Mesmo que através do Compliance se consiga estabelecer uma cultura de integridade na organização, que exista o apoio do “topo”, um canal de denúncia e processos de apuração eficientes, sempre haverá vulnerabilidade e a qualquer momento, um mal-intencionado irá encontrar o caminho para fazer algo errado.
É neste sentido que o Sistema de Controle Interno pode exercer um papel primordial, institucionalizando e fortalecendo os controles administrativos, de caráter preventivo.
b) Com a institucionalização do SCI, as diretrizes da Administração, regras gerais e procedimentos relacionados aos programas de Compliance podem ser agregados aos instrumentos normativos que contém a especificação dos procedimentos de controle do SCI, ou podem ser especificados separadamente, em instrumentos específicos, porém vinculados.
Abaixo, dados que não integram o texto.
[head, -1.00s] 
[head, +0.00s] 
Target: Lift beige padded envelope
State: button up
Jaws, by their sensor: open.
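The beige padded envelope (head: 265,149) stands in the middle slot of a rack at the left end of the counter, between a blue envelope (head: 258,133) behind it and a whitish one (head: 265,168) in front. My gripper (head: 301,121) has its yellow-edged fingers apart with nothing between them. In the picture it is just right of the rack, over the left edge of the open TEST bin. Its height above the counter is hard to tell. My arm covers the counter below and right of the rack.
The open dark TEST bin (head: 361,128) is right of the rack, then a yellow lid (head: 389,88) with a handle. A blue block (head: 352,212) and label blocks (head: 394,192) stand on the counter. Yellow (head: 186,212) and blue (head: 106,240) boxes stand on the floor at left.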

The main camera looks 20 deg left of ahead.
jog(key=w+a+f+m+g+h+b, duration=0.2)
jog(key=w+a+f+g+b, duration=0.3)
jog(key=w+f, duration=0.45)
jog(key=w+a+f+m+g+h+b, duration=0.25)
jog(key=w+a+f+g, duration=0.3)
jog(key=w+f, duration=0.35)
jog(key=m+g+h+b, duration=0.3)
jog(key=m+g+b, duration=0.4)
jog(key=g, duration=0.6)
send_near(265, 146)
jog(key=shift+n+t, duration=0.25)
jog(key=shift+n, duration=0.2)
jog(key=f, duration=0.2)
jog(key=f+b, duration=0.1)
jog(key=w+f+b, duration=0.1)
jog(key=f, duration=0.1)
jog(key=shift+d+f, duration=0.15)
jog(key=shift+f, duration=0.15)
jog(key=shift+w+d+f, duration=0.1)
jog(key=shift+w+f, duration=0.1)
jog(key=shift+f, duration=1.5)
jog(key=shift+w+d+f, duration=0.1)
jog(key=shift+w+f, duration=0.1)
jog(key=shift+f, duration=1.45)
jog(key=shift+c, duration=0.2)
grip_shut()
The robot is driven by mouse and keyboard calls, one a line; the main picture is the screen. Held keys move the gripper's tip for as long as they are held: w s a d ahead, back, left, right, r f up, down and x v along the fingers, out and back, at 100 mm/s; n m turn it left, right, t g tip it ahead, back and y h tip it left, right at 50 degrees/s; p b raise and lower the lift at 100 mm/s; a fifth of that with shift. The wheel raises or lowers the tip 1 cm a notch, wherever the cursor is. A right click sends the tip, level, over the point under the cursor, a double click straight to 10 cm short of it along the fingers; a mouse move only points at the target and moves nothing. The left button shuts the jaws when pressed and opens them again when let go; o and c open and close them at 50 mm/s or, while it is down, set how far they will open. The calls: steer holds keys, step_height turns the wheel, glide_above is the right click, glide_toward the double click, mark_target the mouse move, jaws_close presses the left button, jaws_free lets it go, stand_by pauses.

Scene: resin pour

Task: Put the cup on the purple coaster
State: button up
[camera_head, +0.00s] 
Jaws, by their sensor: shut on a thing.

Este trabalho seria executado em conjunto, pelo órgão central do SCI e o Setor de Compliance.
Na Administração Pública, o Compliance ainda não é tratado com a devida ênfase e, neste caso, é justificável que a elaboração dessas normas seja assumida pelo órgão central do SCI, ainda que em caráter provisório.
Da mesma forma, no caso das empresas, dependendo do seu porte e características, as funções inerentes à implementação, coordenação e monitoramento do SCI podem ser assumidas pelo próprio Setor de Compliance (ou denominação equivalente), que passaria a ser considerado, também, como órgão central do Sistema de Controle Interno.
Com estas considerações, conclui-se que é perfeitamente admissível considerar, dentre os objetivos do Sistema de Controle Interno, quando operacionalizado na forma aqui comentada, o de dar suporte e fortalecer o Sistema de Compliance da organização.